Saturday, May 17, 2008

Catching prey and flights of fancy

GREAT Egret carves out a morning shadow as it stands poised with a small catch snapped up from among the water weed on a water treatment pond near Ingham.

Another Great Egret takes off across a treatment lagoon. Hard to take crisp shots with Panasonic FZ30 because of slow auto focus and narrow ISO range. Also a trial holding all the white tones without blowing everything away.

A digression into the world of entertainment. The lagoon treats water from the largest sugar cane mill in the Southern Hemisphere. Baz Luhrman's latest offering, Australia, features a small railway engine. That engine was puffing away at CSR's mill today, as part of an annual Italian festival in town. Small worlds?


DARTER puts best feet forward as it prepares for one of its typically clumsy crash landings into the top of a melaleuca (paperbark). Seems odd that a bird that spends all its feeding time in and under the water - using huge webbed feet - shows a liking for perching in trees whose tops are all twigs and small leaves rather than substantial bare branches. Also known as Snake Birds, Darters compete with four species of Cormorant for fish and eels.

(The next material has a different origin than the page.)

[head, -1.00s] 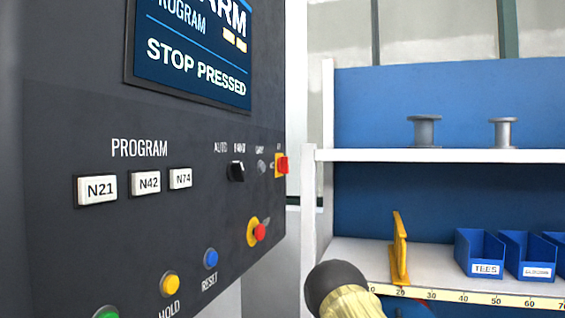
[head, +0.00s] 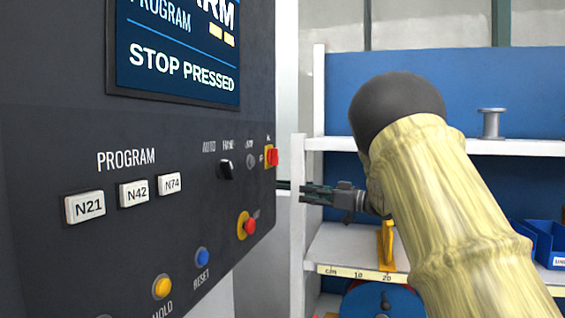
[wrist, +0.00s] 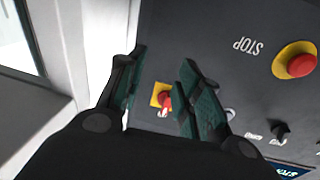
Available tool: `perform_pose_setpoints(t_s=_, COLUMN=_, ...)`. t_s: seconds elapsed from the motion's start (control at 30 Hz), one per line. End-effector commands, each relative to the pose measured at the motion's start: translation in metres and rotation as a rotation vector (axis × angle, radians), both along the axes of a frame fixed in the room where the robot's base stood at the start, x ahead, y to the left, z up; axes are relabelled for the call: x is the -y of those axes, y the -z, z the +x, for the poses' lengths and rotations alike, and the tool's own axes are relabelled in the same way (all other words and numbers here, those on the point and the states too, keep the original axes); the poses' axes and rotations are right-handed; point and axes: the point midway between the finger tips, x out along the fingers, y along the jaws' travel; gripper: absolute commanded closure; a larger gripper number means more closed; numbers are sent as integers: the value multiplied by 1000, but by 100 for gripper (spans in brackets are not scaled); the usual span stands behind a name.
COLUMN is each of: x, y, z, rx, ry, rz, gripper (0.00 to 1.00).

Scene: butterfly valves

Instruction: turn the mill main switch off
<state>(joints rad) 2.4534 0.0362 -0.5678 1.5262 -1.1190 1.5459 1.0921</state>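The main switch, a red handle on a yellow plate, sits at the right edge of the dark control panel in the head view (head: 271,157). In the wrist view the main switch (wrist: 164,99) shows between my two fingers, with its red handle pointing down in that picture. My gripper (head: 287,186) is at the panel's right edge, slightly below the switch in the head view. In the wrist view my gripper (wrist: 163,58) is open, with nothing between the pads that I can see touching them. Whether it is level with the handle in depth I cannot tell.
A red emergency stop (head: 248,225) on yellow sits below the switch. A black selector knob (head: 227,169) is left of it. The screen (head: 180,60) reads STOP PRESSED. A shelf (head: 345,245) with blue bins and a yellow part (head: 386,246) stands right, behind my arm.

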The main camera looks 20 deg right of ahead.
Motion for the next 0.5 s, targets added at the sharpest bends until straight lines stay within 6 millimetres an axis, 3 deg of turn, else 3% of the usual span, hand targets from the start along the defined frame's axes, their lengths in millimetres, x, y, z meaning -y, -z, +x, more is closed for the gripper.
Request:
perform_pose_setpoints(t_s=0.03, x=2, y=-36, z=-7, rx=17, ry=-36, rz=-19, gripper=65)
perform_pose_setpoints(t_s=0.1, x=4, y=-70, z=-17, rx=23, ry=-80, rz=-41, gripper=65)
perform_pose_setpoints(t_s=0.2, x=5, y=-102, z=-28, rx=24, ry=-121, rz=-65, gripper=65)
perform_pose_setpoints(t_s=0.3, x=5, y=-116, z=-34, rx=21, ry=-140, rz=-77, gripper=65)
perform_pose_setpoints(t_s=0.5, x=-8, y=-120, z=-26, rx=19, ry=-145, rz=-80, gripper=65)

CHANGE of pace and place with one of those shots that surprises the photographer. Intent was to capture a splash of colour and movement in Ingham's small botanical gardens. I was scarcely aware of a small family group tossing bread into the lotus pools for the resident snake-necked turtles. Only after cropping and adjusting the shot did I spot the children. Small irony: I found them, but their bread found no favour with the turtles.